[Date Prev][Date Next][Thread Prev][Thread Next][Date Index][Thread Index]

Scheme's Formal Semantics



The Verified Programming Language Implementation project has developed
a formally verified implementation of the Scheme programming language,
called Vlisp.  The contributors were Joshua D. Guttman, John D.
Ramsdell, William M. Farmer, Leonard G. Monk, and Vipin Swarup, of The
MITRE Corporation, and Mitchell Wand and Dino Oliva of Northeastern
University.  

We selected Scheme for our verification effort because it is a
programming language in active use, with a concise and relatively well
worked out formal semantics, and because there are a variety of good
public domain implementations that could be used as blueprints.  Of
course, having some Scheme enthusiasts in house probably made a
difference too.  The aim of this note is to report on problems we
discovered with the current formulation of Scheme's formal semantics
and to suggest changes.

MEMORY EXHAUSTION: The official semantics always tests whether the
store is out of memory (fully allocated) before it allocates a new
location.  We recommend removing these tests and introduce the
assumption that the store is infinite.  We give two main reasons:

  Any implementation must use its memory for various purposes that are
  not visible in the official denotational semantics.  Thus, the
  denotational semantics cannot give a reliable prediction about when 
  an implementation will run out of memory.  

  It simplifies reasoning to treat all possible memory exhaustion
  problems uniformly at a low level in the refinement process.
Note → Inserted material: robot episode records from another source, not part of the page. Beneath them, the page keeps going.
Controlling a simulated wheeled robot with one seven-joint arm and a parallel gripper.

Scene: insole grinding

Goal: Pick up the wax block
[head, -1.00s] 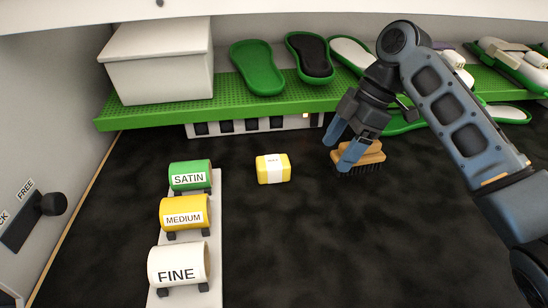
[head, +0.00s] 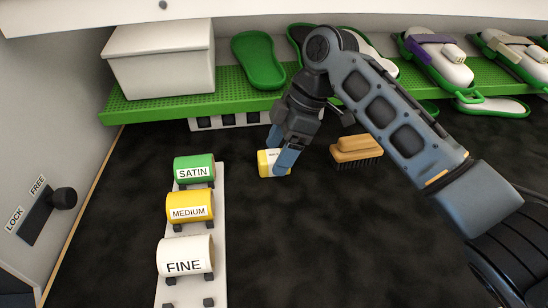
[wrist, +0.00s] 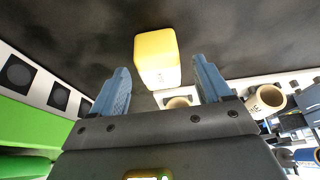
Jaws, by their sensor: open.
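The wax block (head: 264,164) is a small yellow block with a white label band, lying on the dark work surface. In the head view my gripper (head: 280,150) is above and partly in front of its right side, hiding part of it. In the wrist view the wax block (wrist: 157,57) shows just beyond the fingertips, roughly centred between them. My gripper (wrist: 161,72) is open with nothing between its fingers. I cannot tell whether a finger touches the block.
A wooden brush (head: 357,151) lies to the right of the block. Three labelled rollers sit on a pale strip (head: 217,235) at the left. A green perforated shelf (head: 160,107) with insoles and a white box (head: 160,60) runs behind. The dark surface in front is clear.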

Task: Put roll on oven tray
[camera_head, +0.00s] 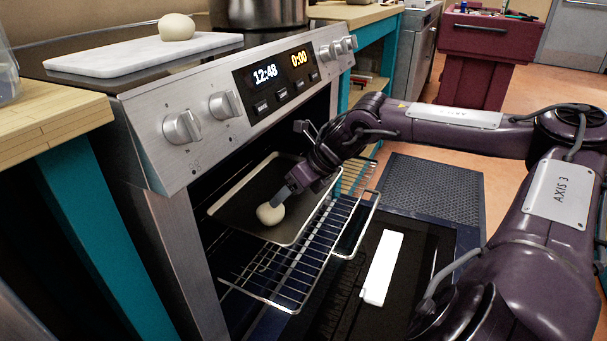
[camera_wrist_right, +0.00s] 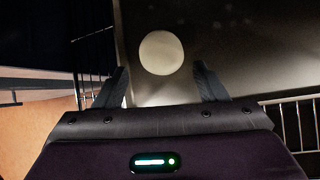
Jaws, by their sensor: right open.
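A pale round roll (camera_head: 270,213) lies on the dark oven tray (camera_head: 240,205) near its front, inside the open oven. A second roll (camera_head: 176,27) sits on a white marble board (camera_head: 130,52) on top of the stove. My right gripper (camera_head: 283,196) is at the tray, with its fingers just above and beside the roll there. In the right wrist view the roll (camera_wrist_right: 161,53) shows beyond and between the two spread fingertips (camera_wrist_right: 162,82), and nothing is held. My left gripper is not in view.
The tray rests on a pulled-out wire rack (camera_head: 290,262). The lowered oven door (camera_head: 395,260) lies below it. The control panel with knobs (camera_head: 182,126) overhangs the oven opening. A large pot (camera_head: 258,12) stands at the back of the stove.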

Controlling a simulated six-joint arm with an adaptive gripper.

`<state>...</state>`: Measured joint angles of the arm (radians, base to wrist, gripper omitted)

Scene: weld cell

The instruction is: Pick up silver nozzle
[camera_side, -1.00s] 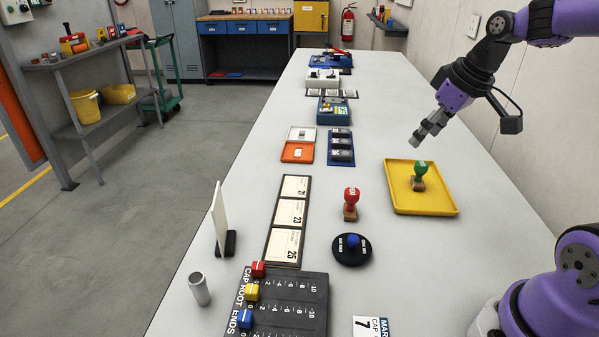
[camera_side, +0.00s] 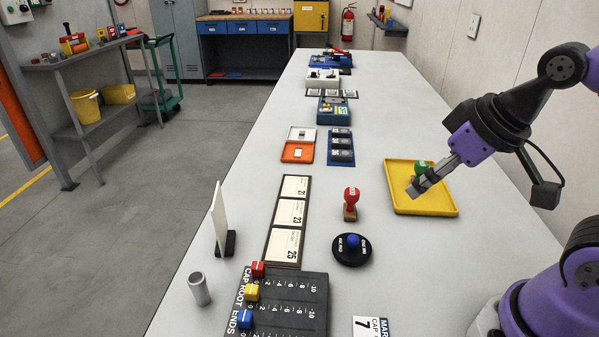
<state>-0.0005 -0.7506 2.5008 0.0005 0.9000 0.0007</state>
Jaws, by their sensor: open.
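A silver nozzle-like cylinder (camera_side: 200,289) stands upright on the near left edge of the table, left of the dark slider board. My gripper (camera_side: 412,192) is open and empty, above the yellow tray (camera_side: 444,207) on the right side of the table. It is far to the right of the cylinder and higher in the picture. The gripper partly hides a green-handled stamp (camera_side: 421,167) in the tray. I cannot tell whether the fingers touch the stamp.
A red-handled stamp (camera_side: 351,204) and a black ink pad with a blue knob (camera_side: 352,249) stand mid-table. A white upright plate (camera_side: 219,219) stands behind the cylinder. The dark slider board (camera_side: 287,303) lies to its right. Cards (camera_side: 290,213) lie beyond.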

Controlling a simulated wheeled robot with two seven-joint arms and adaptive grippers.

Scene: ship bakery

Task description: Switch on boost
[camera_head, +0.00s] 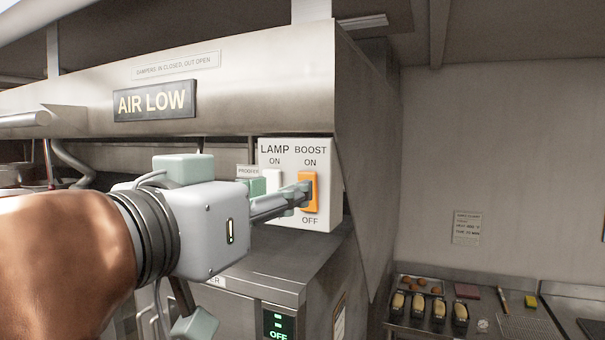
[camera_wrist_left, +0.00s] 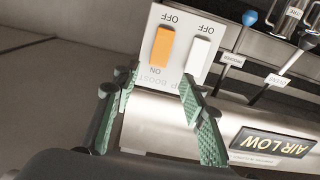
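The boost switch (camera_head: 313,178) is an orange rocker on a white panel (camera_head: 328,218), with ON above and OFF below. I cannot tell which way it is tipped. A white lamp switch (camera_head: 272,178) sits to its left. In the wrist view, where the lettering is upside down, I see the orange boost switch (camera_wrist_left: 162,47) and white lamp switch (camera_wrist_left: 199,60). My left gripper (camera_head: 279,195) is at the panel, one finger overlapping the orange switch's left edge; contact is unclear. In the wrist view my left gripper (camera_wrist_left: 157,88) has its green-padded fingers apart, nothing between them.
A steel hood with an AIR LOW sign (camera_head: 155,101) overhangs above. Below is a steel cabinet with a display (camera_head: 278,325) reading OFF.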

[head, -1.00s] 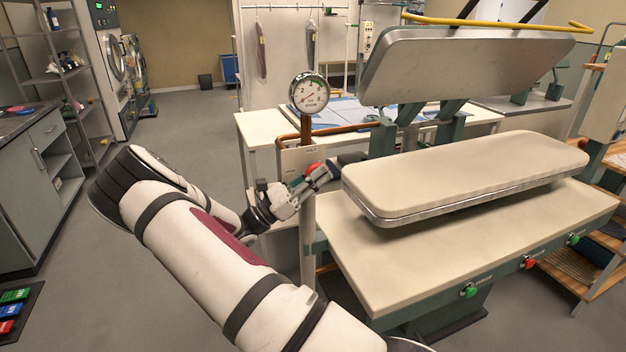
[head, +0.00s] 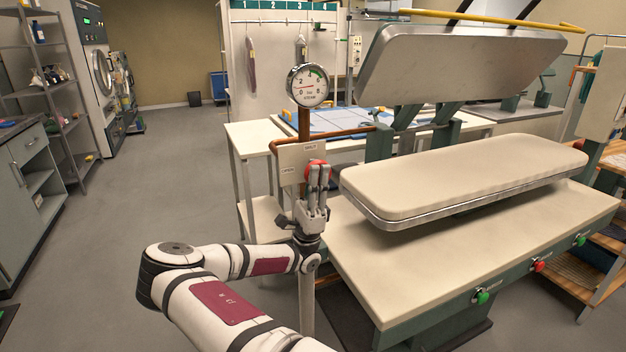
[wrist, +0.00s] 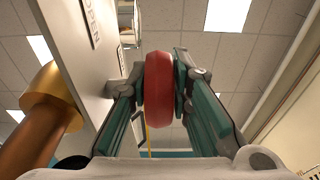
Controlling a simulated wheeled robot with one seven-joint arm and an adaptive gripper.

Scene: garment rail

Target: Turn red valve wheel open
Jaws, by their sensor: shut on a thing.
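The red valve wheel (head: 317,170) sits on a pale plate (head: 290,160) on the copper steam pipe, under a round pressure gauge (head: 310,86). My gripper (head: 318,180) reaches up to the wheel from below. In the wrist view the wheel (wrist: 158,88) shows edge-on between my two fingers, which are shut on its rim. The plate stands to the left of the wheel there, with lettering partly readable as "OPEN". The gauge needle points toward the low left side of the dial. My fingers hide part of the wheel in the head view.
A steam press with a padded lower board (head: 465,178) and a raised metal head (head: 460,62) stands close to the right. A copper pipe (head: 40,125) fills the left of the wrist view. Open floor (head: 150,190) lies to the left.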

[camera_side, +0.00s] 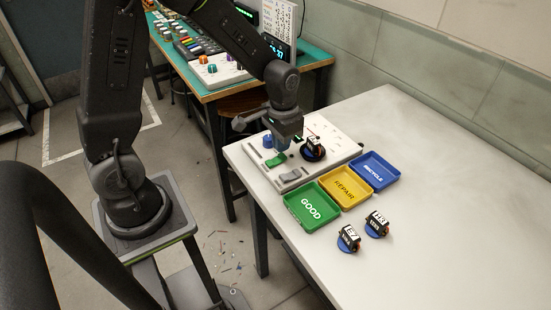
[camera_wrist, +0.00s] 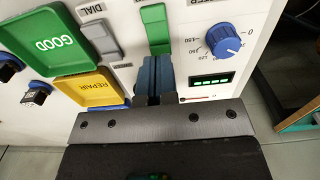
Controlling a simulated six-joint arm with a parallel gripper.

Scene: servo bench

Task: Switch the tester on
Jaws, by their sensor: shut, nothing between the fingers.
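The tester is a white panel (camera_side: 330,140) on the table. A long green switch (camera_wrist: 156,28) sits on it; in the side view the switch (camera_side: 276,160) lies just below my gripper (camera_side: 283,148). My gripper (camera_wrist: 154,65) is shut and empty, its blue fingers pointing at the switch's near end. I cannot tell whether they touch it. A grey switch (camera_wrist: 100,37) is left of the green one in the wrist view. A blue knob (camera_wrist: 223,41) with a number scale is to its right, and a small dark window (camera_wrist: 212,80) shows lit green bars.
A dark servo (camera_side: 313,150) stands on the panel beside my gripper. Green GOOD (camera_side: 291,197), yellow REPAIR (camera_side: 342,207) and blue RECYCLE (camera_side: 393,173) trays line the panel's near side. Two numbered servos (camera_side: 348,240) (camera_side: 377,224) stand in front. The table's right part is clear.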

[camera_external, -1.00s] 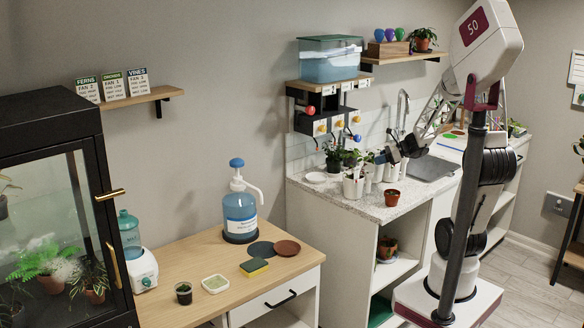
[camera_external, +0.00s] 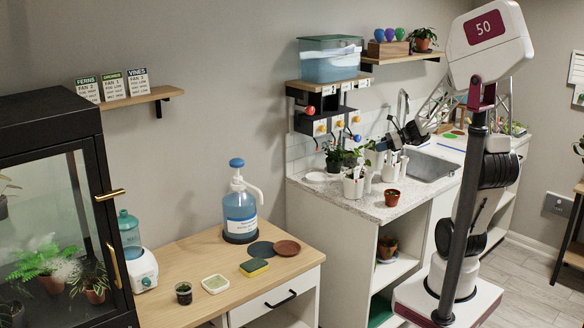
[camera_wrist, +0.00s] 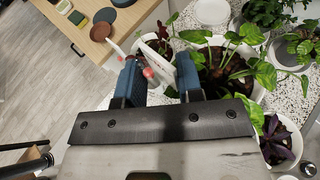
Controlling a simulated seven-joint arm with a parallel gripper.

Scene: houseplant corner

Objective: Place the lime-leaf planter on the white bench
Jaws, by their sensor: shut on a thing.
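In the wrist view, a planter with lime-green leaves and a white pot rim (camera_wrist: 262,93) is just right of my fingers. My gripper (camera_wrist: 160,82) is shut with a white, red-tipped upright piece (camera_wrist: 157,58) between its blue fingers. The lower end of that piece is hidden, so I cannot tell if it belongs to the lime-leaf planter. In the external view, my dark gripper (camera_external: 405,142) is above the speckled white-fronted counter (camera_external: 330,200), among white pots and upright white pieces. I cannot tell which surface is the white bench.
A white pot with a plant (camera_external: 352,188) and a small terracotta pot (camera_external: 392,197) stand on the counter near its front edge. A purple-leaved plant (camera_wrist: 280,143) and a white saucer (camera_wrist: 212,10) are close by in the wrist view. The sink (camera_external: 428,167) is to the right.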

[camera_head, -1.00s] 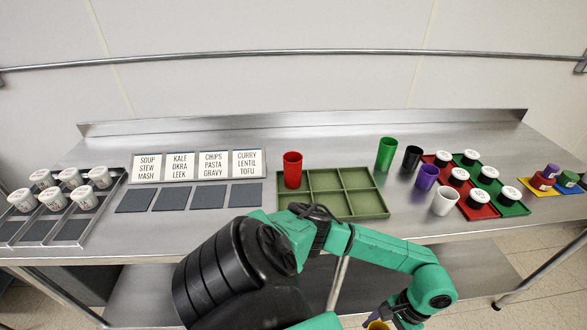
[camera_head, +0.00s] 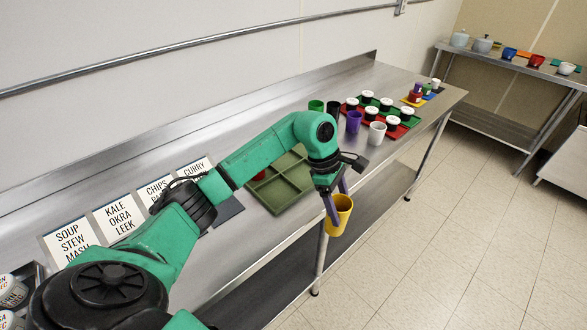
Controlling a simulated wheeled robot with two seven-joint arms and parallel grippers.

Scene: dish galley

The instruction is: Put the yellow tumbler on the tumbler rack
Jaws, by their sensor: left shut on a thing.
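The yellow tumbler (camera_head: 340,216) is in my left gripper (camera_head: 338,203), which is shut on its rim. It hangs in the air in front of the table's front edge, upright or slightly tilted. The green tumbler rack (camera_head: 286,190), a tray with square compartments, lies on the table behind and left of the gripper. My arm covers part of it. A red tumbler (camera_head: 257,176) at the rack's far left is mostly hidden behind the arm. My right gripper does not show.
Green (camera_head: 316,106), black (camera_head: 333,109), purple (camera_head: 354,122) and white (camera_head: 376,133) tumblers stand right of the rack. Beyond them are red and green mats with several lidded cups (camera_head: 392,123). Label cards (camera_head: 121,216) stand at left. A second table (camera_head: 500,120) is at far right.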

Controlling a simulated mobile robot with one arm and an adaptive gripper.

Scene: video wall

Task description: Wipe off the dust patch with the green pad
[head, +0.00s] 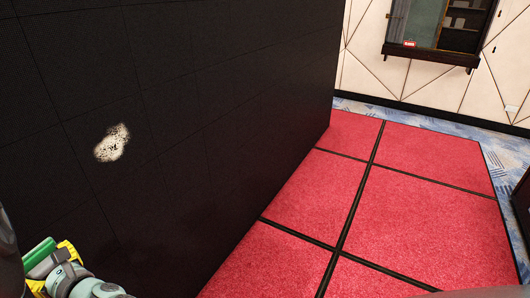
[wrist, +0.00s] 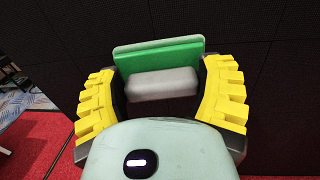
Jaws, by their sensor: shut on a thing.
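The dust patch (head: 112,143) is a pale, speckled blotch on the black tiled video wall (head: 190,90), left of centre in the head view. The green pad (wrist: 158,60) has a grey block-shaped handle (wrist: 162,84). My gripper (wrist: 162,88) has yellow ribbed fingers and is shut on the grey handle, with the green side facing the dark wall. In the head view the pad (head: 39,252) is at the lower left, below and left of the dust patch. The pad is apart from the patch. The dust patch does not show in the wrist view.
A red floor (head: 400,220) with black seams lies right of the wall, edged by blue patterned carpet (head: 420,118). A pale far wall carries a dark-framed window (head: 435,30). A dark object (head: 521,200) stands at the right edge. The wall face around the patch is clear.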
For instance, all Scheme implementations must use memory to record the
return point for procedure calls that are not tail-recursive, and
every implementation can exhaust memory in this way.  However, the
Scheme semantics for procedure call predicts that memory cannot be
exhausted by nested procedure calls.

LETREC EXPRESSIONS AND TAGS ON PROCEDURE VALUES: A procedure object is
treated in the semantics as a pair, consisting of a store location and
a functional value.  The latter represents the behavior of the
procedure, taking the sequence of actual parameters, an expression
continuation, and a store as its arguments, and returning a
computational answer.  The location is used as a tag, in order to
decide whether two procedure objects are equivalent in the sense of
the Scheme standard procedure EQV?.  The exact tag associated with a
procedure value depends on the exact order of events when it was
created.  Similarly, the locations of other objects will depend on
whether a location was previously allocated to serve as the tag for a
procedure object.

In Scheme, LETREC expressions are derived expressions which are
specified using assignment.  Reasoning about program transformations
in the presence of tags and side-effecting LETREC expressions is very
hard.

The language used to implement the Vlisp byte code interpreter is
called Vlisp PreScheme.  The idea for PreScheme came from Jonathan
Rees and Richard Kelsey's Scheme48 system.  PreScheme is a subset of
Scheme that a compiler can transform into a form which requires only a
C-like run time system, that is, no run time tags, no garbage
collection, and no closures.

The formal semantics for Vlisp PreScheme is much like Scheme's except
there are no tags on procedure values, and LETREC expressions are not
derived expressions, instead their initializers are required to be
LAMBDA expressions, and their semantics are given by fixed point
expressions.

As a consequence, many transformations can be proved correct for Vlisp
PreScheme, but the corresponding arguments for Scheme would not be
sound.  This fact allowed the verification of the Vlisp PreScheme
compiler's transformations.  On the other hand, in PreScheme, as in
ML, procedures cannot be tested for equality.  We prefer this
tradeoff: it seems unfortunate to sacrifice the possibility of doing a
wide variety of verifiable optimizations just to have a test for
equality on procedures and a side-effecting semantics for LETREC.  The
more so as the equality test in Scheme is fairly unpredictable (see
page 13 of R3RS).

SEMANTICS OF CONSTANTS: The official Scheme semantics contains a
semantic function K which maps constants--expressions in the abstract
syntax--to denotational values.  But K is simply characterized as
``intentionally omitted.''  In some cases, its behavior seems
straightforward: for instance, its behavior for small numerals.
However, it is far from clear how one would define K for constants
that require storage.

There are other concerns we have about the semantics of primitives,
and some apparently missing normality conditions, which are described
in the Vlisp Guide.  This report, along with seven other reports on
the Vlisp project are available in Ozan Yigit's Scheme Repository in
nexus.yorku.ca:/pub/scheme/txt/vlisp.tar.Z.

John